• Supplied information:
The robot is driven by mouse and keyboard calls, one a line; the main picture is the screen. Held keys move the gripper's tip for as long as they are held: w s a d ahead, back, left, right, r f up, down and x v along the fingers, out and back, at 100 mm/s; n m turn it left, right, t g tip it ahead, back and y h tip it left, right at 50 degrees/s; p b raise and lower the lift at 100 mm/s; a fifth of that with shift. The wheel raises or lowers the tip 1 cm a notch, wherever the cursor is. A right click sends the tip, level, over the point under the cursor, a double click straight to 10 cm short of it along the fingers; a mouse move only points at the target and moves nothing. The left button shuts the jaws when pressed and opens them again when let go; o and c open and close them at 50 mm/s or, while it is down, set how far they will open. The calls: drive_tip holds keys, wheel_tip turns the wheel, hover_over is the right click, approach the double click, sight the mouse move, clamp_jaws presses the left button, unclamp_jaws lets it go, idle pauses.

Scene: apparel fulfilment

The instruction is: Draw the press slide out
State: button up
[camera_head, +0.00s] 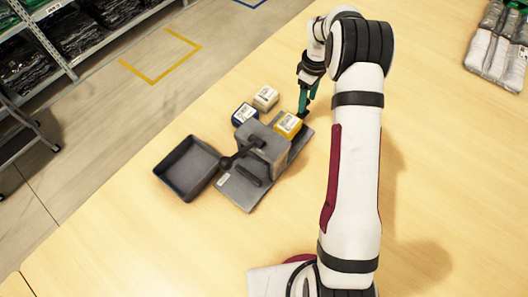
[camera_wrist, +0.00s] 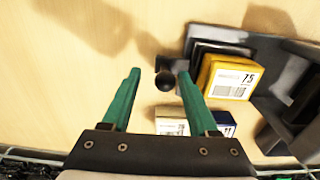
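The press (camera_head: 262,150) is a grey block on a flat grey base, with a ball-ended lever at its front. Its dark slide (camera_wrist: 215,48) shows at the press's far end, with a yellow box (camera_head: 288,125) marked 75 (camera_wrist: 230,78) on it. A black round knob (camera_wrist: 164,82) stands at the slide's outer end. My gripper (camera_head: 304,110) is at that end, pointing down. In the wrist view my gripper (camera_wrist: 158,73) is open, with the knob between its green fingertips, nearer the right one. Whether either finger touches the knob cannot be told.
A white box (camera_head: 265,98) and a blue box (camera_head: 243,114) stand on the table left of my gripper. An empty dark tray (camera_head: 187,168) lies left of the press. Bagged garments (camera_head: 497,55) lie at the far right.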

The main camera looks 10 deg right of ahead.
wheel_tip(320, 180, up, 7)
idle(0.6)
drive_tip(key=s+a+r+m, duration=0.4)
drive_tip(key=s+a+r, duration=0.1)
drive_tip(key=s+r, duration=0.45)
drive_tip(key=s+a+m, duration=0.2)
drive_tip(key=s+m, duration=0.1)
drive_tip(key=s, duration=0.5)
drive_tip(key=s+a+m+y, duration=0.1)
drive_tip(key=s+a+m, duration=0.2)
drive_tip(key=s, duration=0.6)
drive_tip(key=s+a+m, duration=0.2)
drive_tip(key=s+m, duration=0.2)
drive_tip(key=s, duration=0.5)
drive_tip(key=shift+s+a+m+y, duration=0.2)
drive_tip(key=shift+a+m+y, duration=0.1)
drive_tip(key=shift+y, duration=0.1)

• Requirements: Omit the pictures, then quote the rest of the material above exactly.

• Solution to this problem:
The robot is driven by mouse and keyboard calls, one a line; the main picture is the screen. Held keys move the gripper's tip for as long as they are held: w s a d ahead, back, left, right, r f up, down and x v along the fingers, out and back, at 100 mm/s; n m turn it left, right, t g tip it ahead, back and y h tip it left, right at 50 degrees/s; p b raise and lower the lift at 100 mm/s; a fifth of that with shift. The wheel raises or lowers the tip 1 cm a notch, wherever the cursor is. A right click sends the tip, level, over the point under the cursor, a double click straight to 10 cm short of it along the fingers; a mouse move only points at the target and moves nothing. The left button shuts the jaws when pressed and opens them again when let go; o and c open and close them at 50 mm/s or, while it is down, set how far they will open. The calls: drive_tip holds keys, wheel_tip turns the wheel, hover_over is the right click, approach the double click, sight the mouse move, clamp_jaws presses the left button, unclamp_jaws lets it go, idle pauses.

Scene: apparel fulfilment

The instruction is: Draw the press slide out
State: button up
[camera_head, +0.00s] 
[camera_wrist, +0.00s] 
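The press (camera_head: 262,150) is a grey block on a flat grey base, with a ball-ended lever at its front. Its dark slide (camera_wrist: 215,48) shows at the press's far end, with a yellow box (camera_head: 288,125) marked 75 (camera_wrist: 230,78) on it. A black round knob (camera_wrist: 164,82) stands at the slide's outer end. My gripper (camera_head: 304,110) is at that end, pointing down. In the wrist view my gripper (camera_wrist: 158,73) is open, with the knob between its green fingertips, nearer the right one. Whether either finger touches the knob cannot be told.
A white box (camera_head: 265,98) and a blue box (camera_head: 243,114) stand on the table left of my gripper. An empty dark tray (camera_head: 187,168) lies left of the press. Bagged garments (camera_head: 497,55) lie at the far right.

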The main camera looks 10 deg right of ahead.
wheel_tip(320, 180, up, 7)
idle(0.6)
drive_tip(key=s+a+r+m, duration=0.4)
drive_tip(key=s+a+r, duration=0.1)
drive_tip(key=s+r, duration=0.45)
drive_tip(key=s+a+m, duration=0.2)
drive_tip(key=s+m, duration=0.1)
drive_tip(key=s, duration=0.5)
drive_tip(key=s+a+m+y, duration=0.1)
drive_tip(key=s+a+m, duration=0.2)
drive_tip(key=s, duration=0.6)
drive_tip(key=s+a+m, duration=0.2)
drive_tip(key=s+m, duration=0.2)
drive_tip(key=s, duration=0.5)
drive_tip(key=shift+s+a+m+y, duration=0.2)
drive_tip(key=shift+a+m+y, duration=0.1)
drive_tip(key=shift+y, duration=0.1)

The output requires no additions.